Best practice: Before beginning to write any book, you should write a formal proposal that you can either 1) send to a traditional publisher or 2) use yourself as a primary planning document for your own self-published book. Here are the basic elements:
- Write a short description of your target reader. Instead of using generalities, describe a specific person, or couple, or family. Depending on your book, relevant details might include your target reader’s appearance, age, gender, marital status, family size, income, needs, desires, and values. If you can picture an actual person in your mind, more’s the better. (Note: if your book’s buyers will be different from your book’s readers—the case for children’s books, for example—you might have to split this exercise in two.)
- Write a short summary of your content. What are you doing with your book? Are you sharing your story? Are you instructing your reader? Are you persuading your reader to do something? Are you inspiring your reader? Are you entertaining your reader? Once you decide your general approach, you can get more specific. For example, this book is teaching author-publishers how to market their books. Another example: I have a client who is sharing her story of growing up with a schizophrenic mother.
- Decide how you will change your core reader's life. This is a powerful concept. The change you promise may be modest—maybe your murder mystery will reduce the boredom of a sunbather by a hotel pool in Cancun. That's okay, but the more significant the change you can promise, the more likely you are to find readers, and the higher price your book can command. If you can’t promise to change someone’s life, why would anyone bother to buy your book? This is true even for fiction.

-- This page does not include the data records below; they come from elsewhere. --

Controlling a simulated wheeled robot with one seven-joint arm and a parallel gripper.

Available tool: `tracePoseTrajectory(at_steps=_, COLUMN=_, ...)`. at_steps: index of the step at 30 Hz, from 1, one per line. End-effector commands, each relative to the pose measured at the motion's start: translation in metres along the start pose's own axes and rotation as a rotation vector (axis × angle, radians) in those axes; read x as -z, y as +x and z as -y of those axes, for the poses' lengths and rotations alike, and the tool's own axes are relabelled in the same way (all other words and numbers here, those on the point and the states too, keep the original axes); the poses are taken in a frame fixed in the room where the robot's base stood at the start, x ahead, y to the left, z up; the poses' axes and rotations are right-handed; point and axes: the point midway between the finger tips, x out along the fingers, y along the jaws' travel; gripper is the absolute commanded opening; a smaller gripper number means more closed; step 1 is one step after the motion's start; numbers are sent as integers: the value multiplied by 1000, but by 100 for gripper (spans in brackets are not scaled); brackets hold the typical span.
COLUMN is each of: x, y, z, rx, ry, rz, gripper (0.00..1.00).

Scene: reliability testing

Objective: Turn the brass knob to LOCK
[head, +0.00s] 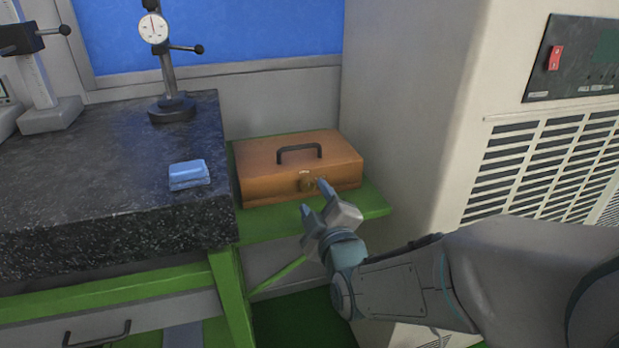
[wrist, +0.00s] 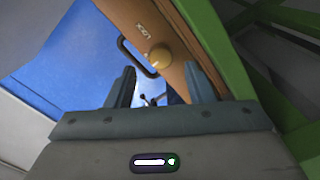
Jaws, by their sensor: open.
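A brown box (head: 262,161) with a dark carry handle (head: 299,150) on its lid sits on a green shelf. Its round brass knob (head: 306,183) is on the front face. In the wrist view the brass knob (wrist: 158,57) shows ahead of the fingers, with small lettering beside it too small to read surely. My gripper (head: 314,197) is open and empty in front of the box, close to the knob and apart from it in the wrist view. The knob's pointer direction cannot be told.
A dark granite table (head: 100,190) with a folded blue cloth (head: 188,174) and a dial gauge stand (head: 171,108) is at left. A large beige cabinet (head: 410,110) with vents stands close at right. The green shelf (head: 375,203) has little free room.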

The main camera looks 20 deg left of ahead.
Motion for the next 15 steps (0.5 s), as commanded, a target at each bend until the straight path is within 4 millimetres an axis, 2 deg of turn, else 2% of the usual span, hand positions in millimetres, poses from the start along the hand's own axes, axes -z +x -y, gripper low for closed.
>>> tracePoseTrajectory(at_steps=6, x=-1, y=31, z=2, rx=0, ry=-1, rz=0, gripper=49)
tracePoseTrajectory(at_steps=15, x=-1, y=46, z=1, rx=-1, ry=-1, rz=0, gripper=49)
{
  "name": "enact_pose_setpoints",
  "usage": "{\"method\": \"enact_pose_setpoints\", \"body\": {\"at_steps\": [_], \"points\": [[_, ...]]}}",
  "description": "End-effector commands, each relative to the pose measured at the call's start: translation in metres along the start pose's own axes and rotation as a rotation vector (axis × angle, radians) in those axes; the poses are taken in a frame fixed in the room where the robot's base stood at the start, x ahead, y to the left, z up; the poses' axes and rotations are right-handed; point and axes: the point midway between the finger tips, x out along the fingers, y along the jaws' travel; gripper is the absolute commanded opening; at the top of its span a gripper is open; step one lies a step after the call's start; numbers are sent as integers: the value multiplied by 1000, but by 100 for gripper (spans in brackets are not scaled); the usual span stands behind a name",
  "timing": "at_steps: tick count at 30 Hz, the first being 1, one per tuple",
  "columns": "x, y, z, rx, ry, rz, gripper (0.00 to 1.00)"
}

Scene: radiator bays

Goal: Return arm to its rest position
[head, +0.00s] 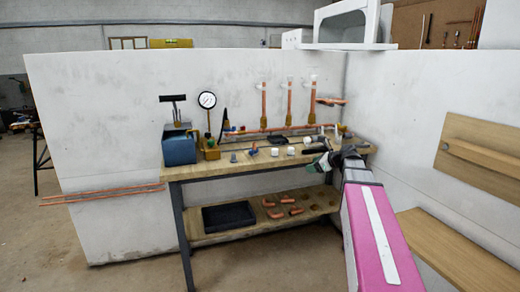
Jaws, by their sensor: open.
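My gripper (322,164) is at the right end of the wooden workbench (225,167), at the end of my pink and grey arm. It appears small and dark against the bench top, and it is open. I see nothing held between its fingers. My arm reaches in from the lower right and hides the bench's right end. I cannot tell whether the gripper touches the black item beside it.
The bench holds a blue box (179,147), a pressure gauge (207,100), copper pipes (289,104) and several small fittings. A black tray (228,216) lies on the lower shelf. White walls stand behind and right, with a wooden shelf (462,255) at right.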

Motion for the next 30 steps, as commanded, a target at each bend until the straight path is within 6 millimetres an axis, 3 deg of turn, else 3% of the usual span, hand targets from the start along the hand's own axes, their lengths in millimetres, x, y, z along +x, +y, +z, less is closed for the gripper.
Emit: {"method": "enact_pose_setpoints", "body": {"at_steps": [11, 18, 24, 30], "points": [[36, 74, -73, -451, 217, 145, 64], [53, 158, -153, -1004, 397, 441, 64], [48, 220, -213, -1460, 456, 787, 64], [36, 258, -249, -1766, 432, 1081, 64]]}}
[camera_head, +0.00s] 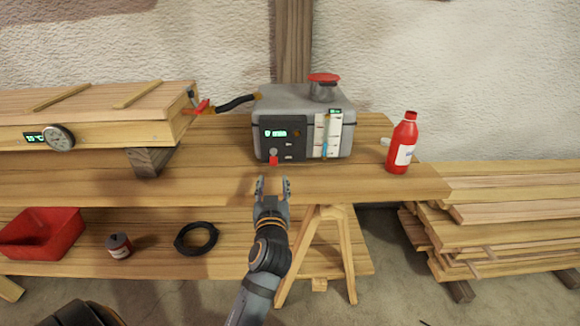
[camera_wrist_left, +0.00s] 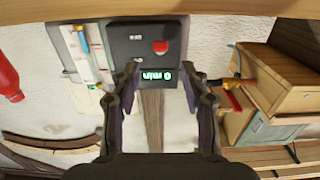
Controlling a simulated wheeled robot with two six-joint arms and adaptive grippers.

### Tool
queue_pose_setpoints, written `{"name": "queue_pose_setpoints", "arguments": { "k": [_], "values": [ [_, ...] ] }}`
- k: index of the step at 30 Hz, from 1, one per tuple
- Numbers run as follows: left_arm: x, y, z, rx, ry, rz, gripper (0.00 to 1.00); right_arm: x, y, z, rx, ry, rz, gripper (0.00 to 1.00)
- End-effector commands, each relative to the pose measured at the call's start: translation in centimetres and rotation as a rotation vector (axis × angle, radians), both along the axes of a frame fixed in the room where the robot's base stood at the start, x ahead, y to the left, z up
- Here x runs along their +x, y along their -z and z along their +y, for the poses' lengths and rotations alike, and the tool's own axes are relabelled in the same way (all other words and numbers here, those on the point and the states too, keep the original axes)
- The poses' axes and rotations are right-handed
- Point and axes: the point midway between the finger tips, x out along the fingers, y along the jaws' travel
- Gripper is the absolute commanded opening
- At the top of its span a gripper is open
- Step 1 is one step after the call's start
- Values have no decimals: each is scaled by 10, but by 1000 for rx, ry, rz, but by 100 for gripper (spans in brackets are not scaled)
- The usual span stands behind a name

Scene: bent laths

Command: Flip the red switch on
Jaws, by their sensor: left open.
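The red switch (camera_head: 273,161) sits low on the dark front panel (camera_head: 283,136) of a grey box (camera_head: 240,140) on the bench. In the left wrist view, which is turned over, the red switch (camera_wrist_left: 160,47) is on the dark panel, just beyond the fingertips. I cannot tell its position. My left gripper (camera_head: 272,182) is open and empty, in front of the panel and a little below the switch, apart from it. In the left wrist view my gripper (camera_wrist_left: 160,72) has its fingers spread on either side of the lit green display (camera_wrist_left: 158,77). My right gripper is not seen.
A red bottle (camera_head: 402,145) stands right of the box. The lower shelf holds a red bin (camera_head: 40,233), a can (camera_head: 119,245) and a black coil (camera_head: 196,239).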

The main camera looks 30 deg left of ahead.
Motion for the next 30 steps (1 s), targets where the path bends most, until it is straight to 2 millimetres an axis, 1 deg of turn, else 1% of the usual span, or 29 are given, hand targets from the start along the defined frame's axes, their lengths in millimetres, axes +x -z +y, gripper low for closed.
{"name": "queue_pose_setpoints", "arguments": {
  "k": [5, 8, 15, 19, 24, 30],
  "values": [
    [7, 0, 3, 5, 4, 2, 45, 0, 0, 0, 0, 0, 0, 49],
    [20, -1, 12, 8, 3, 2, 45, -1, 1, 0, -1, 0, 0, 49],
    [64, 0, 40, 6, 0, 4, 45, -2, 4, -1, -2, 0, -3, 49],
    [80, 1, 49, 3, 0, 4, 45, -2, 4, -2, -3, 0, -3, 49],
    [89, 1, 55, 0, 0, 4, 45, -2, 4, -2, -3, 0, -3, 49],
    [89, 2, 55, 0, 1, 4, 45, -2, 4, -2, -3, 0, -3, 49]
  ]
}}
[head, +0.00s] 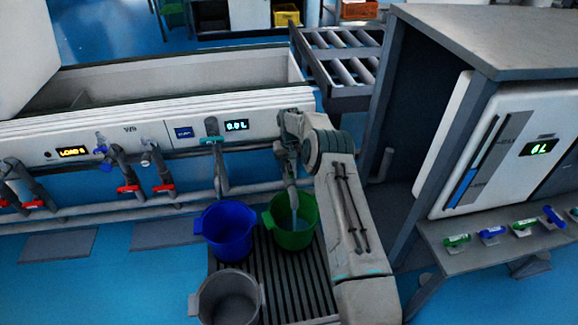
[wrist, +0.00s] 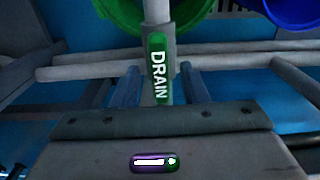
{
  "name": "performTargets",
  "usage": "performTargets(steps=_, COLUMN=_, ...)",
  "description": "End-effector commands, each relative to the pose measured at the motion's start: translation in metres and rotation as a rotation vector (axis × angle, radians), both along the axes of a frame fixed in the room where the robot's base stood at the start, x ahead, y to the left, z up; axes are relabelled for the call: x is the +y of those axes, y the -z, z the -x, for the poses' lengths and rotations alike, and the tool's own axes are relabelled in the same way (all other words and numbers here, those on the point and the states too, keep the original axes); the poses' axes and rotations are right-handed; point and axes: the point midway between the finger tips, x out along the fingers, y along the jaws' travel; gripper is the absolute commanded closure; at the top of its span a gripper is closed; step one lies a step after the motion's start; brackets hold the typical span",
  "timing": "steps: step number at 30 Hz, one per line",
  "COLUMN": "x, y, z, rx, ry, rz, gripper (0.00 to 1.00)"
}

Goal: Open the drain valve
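The drain valve handle, a green bar lettered DRAIN (wrist: 159,68), is in the middle of the wrist view, on a grey pipe fitting. My gripper (wrist: 160,80) has one dark finger on each side of it. Gaps show between the handle and both fingers, so the gripper is open around it and not clamped. In the head view my gripper (head: 291,175) is above the green bucket (head: 291,221), and my arm hides the handle there. A pale pipe or stream reaches down into the green bucket; I cannot tell which.
A blue bucket (head: 228,230) and a grey bucket (head: 229,298) stand beside the green one on a slatted grate (head: 291,285). Red-handled valves (head: 129,189) line the panel at left. A teal-handled pipe (head: 213,140) hangs above the blue bucket. A cabinet (head: 500,140) stands at right.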

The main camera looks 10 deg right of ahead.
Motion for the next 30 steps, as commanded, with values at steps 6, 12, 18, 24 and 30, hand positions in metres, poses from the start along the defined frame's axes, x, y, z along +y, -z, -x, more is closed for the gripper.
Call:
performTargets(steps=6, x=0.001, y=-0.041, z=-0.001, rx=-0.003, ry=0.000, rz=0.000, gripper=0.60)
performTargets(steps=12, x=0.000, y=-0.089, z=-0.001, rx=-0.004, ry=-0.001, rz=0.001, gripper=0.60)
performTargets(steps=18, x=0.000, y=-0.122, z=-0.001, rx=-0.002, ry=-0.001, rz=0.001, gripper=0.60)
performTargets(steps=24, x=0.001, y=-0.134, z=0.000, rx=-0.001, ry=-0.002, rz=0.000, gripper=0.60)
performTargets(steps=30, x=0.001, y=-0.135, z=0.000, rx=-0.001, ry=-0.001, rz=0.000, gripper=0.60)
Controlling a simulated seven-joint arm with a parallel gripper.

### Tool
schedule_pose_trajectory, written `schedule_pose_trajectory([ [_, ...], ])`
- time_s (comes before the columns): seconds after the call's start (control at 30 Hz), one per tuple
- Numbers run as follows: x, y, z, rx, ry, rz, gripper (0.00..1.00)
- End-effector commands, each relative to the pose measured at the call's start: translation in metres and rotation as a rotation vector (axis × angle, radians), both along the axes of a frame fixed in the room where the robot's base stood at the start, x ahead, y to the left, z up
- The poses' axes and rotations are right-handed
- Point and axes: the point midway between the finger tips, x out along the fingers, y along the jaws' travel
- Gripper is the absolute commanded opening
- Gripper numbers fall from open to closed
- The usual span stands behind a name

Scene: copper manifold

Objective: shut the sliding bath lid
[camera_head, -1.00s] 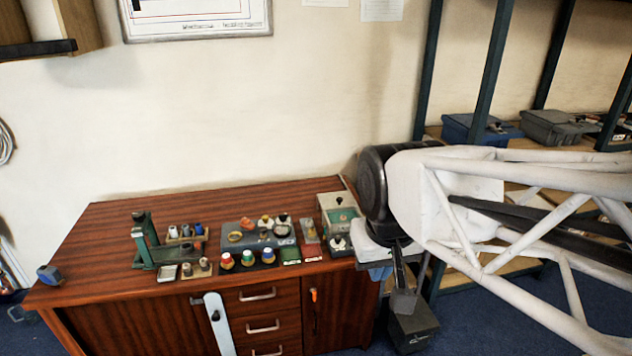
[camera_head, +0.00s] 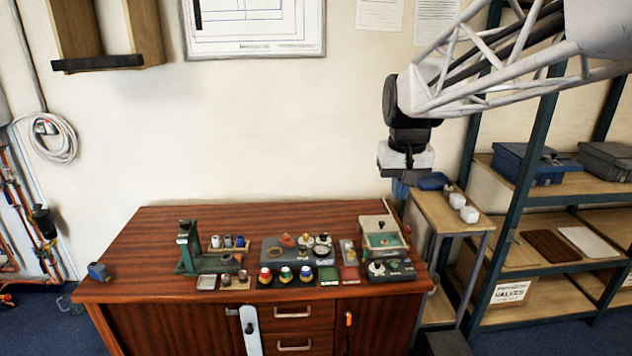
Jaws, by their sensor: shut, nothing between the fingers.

- Decide on a working title and subtitle. Generally, the title and subtitle should suggest what your book has to say and to whom. Be descriptive rather than poetic How to Make a Million Dollars Selling Widgets is a stronger title than Widgets Gone Wild. If you must be clever and creative with your title, your subtitle definitely will need to the do the descriptive job. As in: Widgets Gone Wild: How I Became a Billionaire Selling Widgets. It's a "working title," meaning the intent is to help you sell the concept to a prospective publisher and/or help you write the book. The final title and subtitle could be different.
- Write Your Table of Contents. Again, your Table of Contents should be descriptive. The purpose is to clarify (for yourself, if you’re self-publishing, and ultimately for your readers) where you are taking your readers and what you will do for them. Your Table of Contents is an extremely powerful marketing device, one that may determine whether someone buys your book or not. Writing a good one—it’s basically an outline—also will make it easier for you to finish writing your manuscript. And it will definitely help you stay on track.
That’s it. Now you’ve got a proposal that defines your book from the ground up.—The Publishing Pro.